>> begin Source material

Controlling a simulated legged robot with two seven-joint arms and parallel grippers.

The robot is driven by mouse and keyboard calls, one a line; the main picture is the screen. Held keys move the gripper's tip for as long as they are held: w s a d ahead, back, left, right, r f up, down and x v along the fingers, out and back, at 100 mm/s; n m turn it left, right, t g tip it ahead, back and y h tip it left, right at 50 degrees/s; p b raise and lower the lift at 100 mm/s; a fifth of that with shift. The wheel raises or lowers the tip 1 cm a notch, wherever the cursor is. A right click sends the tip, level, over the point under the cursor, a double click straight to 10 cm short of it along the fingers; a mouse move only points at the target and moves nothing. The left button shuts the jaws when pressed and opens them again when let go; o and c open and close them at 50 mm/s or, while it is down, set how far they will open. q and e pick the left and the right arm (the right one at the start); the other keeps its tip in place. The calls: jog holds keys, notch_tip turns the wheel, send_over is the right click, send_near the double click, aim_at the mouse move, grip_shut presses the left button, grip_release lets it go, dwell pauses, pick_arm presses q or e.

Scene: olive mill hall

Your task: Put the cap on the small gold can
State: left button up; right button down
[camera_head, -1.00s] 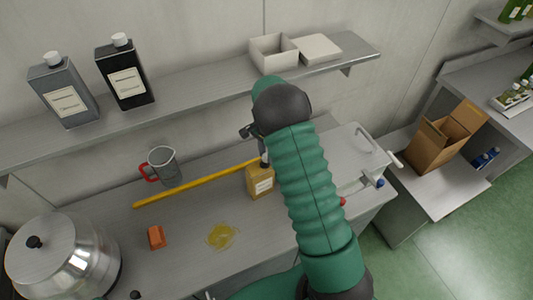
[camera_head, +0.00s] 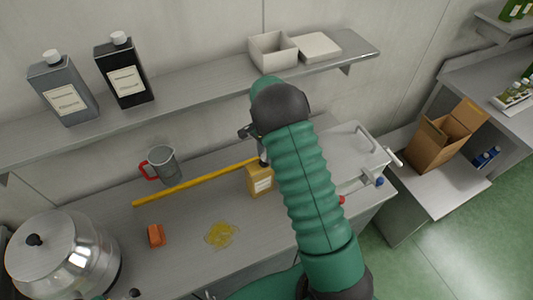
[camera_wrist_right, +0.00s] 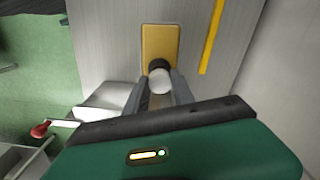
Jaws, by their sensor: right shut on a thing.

>> end Source material

* [Exercise goal]:
Transcribe each line above verbatim, with the pictures left out.

* [Solved problem]:
Controlling a simulated legged robot with two seven-joint arms and parallel grippers.

The robot is driven by mouse and keyboard calls, one a line; the main picture is the screen. Held keys move the gripper's tip for as long as they are held: w s a d ahead, back, left, right, r f up, down and x v along the fingers, out and back, at 100 mm/s; n m turn it left, right, t g tip it ahead, back and y h tip it left, right at 50 degrees/s; p b raise and lower the lift at 100 mm/s; a fifth of that with shift. The wheel raises or lowers the tip 1 cm a notch, wherever the cursor is. A right click sends the tip, level, over the point under the cursor, a double click straight to 10 cm short of it along the fingers; a mouse move only points at the target and moves nothing. The left button shuts the jaws when pressed and opens them again when let go; o and c open and close them at 50 mm/s or, while it is down, set how far they will open. q and e pick the left and the right arm (the right one at the start); the other keeps its tip in place. The calls: jog holds keys, notch_tip turns the wheel, send_over is the right click, send_near the double click, aim_at the mouse move, grip_shut presses the left button, grip_release lets it go, dwell pauses, pick_arm presses q or e.

Scene: olive mill hall

Your task: Put the cap on the small gold can
State: left button up; right button down
[camera_head, -1.00s] 
[camera_head, +0.00s] 
[camera_wrist_right, +0.00s] 
Jaws, by their sensor: right shut on a thing.

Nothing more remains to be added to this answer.